Dantzig–Wolfe (DW) decomposition is a well-known technique in mixed-integer programming (MIP) for decomposing and convexifying constraints to obtain potentially strong dual bounds. We investigate cutting planes that can be derived using the DW decomposition algorithm and show that these cuts can provide the same dual bounds as DW decomposition. More precisely, we generate one cut for each DW block, and when combined with the constraints in the original formulation, these cuts imply the objective function cut one can simply write using the DW bound. This approach typically leads to a formulation with lower dual degeneracy that consequently has a better computational performance when solved by standard MIP solvers in the original space. We also discuss how to strengthen these cuts to improve the computational performance further. We test our approach on the multiple knapsack assignment problem and the temporal knapsack problem, and we show that the proposed cuts are helpful in accelerating the solution time without the need to implement branch and price.
推荐文章2
● 题目:Data-Driven Minimax Optimization with Expectation Constraints
带有期望约束的数据驱动极小极大优化
● 原文链接:https://doi.org/10.1287/opre.2022.0110
● 作者:Shuoguang Yang, Xudong Li, Guanghui Lan
● 发布时间:2024/01/05
● 摘要:
近几十年来,对数据驱动优化方法的关注显著增长,其中著名的随机梯度下降方法尤为突出,但由于投影到由这些硬约束定义的可行集上的计算挑战,很少研究数据驱动的约束。在本文中,我们专注于非光滑凸凹随机极小极大范式,并将数据驱动约束表述为期望约束。极小极大期望约束问题包含了一大类现实世界应用,包括数据驱动的鲁棒优化、模型误设下的优化,以及带有公平性约束的接收者操作特性曲线(AUC)最大化。我们提出了一类高效的原始-对偶算法来解决极小极大期望约束问题,并展示我们的算法以O( 1 / N 1/\sqrt{N} 1/N)的最优速率收敛,其中N是迭代次数。我们通过在大规模现实世界应用上进行数值实验,展示了我们算法的实际效率。

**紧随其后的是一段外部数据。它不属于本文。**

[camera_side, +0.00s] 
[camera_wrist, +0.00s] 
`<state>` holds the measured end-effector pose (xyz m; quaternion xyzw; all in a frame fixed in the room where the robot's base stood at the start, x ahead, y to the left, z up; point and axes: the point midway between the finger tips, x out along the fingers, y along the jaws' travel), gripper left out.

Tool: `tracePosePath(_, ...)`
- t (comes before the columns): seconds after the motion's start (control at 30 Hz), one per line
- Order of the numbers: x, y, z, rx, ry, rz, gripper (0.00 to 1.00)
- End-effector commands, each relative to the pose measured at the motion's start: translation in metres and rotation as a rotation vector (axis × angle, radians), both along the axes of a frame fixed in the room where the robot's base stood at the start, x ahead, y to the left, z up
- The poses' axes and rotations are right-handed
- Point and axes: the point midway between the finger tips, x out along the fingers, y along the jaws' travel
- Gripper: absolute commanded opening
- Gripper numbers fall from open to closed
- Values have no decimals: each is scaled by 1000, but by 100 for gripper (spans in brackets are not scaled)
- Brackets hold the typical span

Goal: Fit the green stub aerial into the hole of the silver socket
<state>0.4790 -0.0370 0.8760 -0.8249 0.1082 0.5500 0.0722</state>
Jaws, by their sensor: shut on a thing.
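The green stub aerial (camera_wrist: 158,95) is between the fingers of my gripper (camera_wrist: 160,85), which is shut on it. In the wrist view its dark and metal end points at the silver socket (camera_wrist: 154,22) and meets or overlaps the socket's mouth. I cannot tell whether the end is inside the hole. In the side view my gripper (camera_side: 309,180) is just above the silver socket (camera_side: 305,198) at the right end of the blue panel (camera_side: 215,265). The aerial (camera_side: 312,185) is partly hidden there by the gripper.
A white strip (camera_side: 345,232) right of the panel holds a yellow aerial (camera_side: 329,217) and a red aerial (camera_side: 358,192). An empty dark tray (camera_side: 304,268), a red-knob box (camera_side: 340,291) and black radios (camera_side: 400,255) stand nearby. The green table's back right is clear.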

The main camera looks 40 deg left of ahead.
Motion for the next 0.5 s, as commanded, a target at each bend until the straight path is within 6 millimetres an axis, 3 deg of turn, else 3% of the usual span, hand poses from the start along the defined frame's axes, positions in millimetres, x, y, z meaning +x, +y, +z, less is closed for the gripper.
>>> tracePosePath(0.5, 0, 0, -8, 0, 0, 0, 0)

Attention to data-driven optimization approaches, including the well-known stochastic gradient descent method, has grown significantly over recent decades, but data-driven constraints have rarely been studied because of the computational challenges of projections onto the feasible set defined by these hard constraints. In this paper, we focus on the nonsmooth convex-concave stochastic minimax regime and formulate the data-driven constraints as expectation constraints. The minimax expectation constrained problem subsumes a broad class of real-world applications, including data-driven robust optimization, optimization with misspecification, and area under the receiver operating characteristic curve (AUC) maximization with fairness constraints. We propose a class of efficient primal-dual algorithms to tackle the minimax expectation constrained problem and show that our algorithms converge at the optimal rate of O( 1 / N 1/\sqrt{N} 1/N), where N is the number of iterations. We demonstrate the practical efficiency of our algorithms by conducting numerical experiments on large-scale real-world applications.
推荐文章3
● 题目:Global Optimality Guarantees for Policy Gradient Methods
策略梯度方法的全局最优性保障
● 原文链接:https://doi.org/10.1287/opre.2021.0014
● 作者:Jalaj Bhandari, Daniel Russo
● 发布时间:2024/01/05
● 摘要:
策略梯度方法通过对一类参数化策略执行随机梯度下降来应对复杂、难以理解的控制问题。不幸的是,即使对于可通过标准动态规划技术解决的简单控制问题,策略梯度算法也面临非凸优化问题,并且广泛认为它们只能收敛到一个驻点。本工作识别了几个经典控制问题共享的结构特性,这些特性确保了策略梯度目标函数没有次优的驻点,尽管它是非凸的。当这些条件得到加强时,该目标满足一个Polyak-Łojasiewicz(梯度支配)条件,该条件产生了收敛率。当这些条件中的一些被放宽时,我们还提供了任何静止点的最优性差距的界限。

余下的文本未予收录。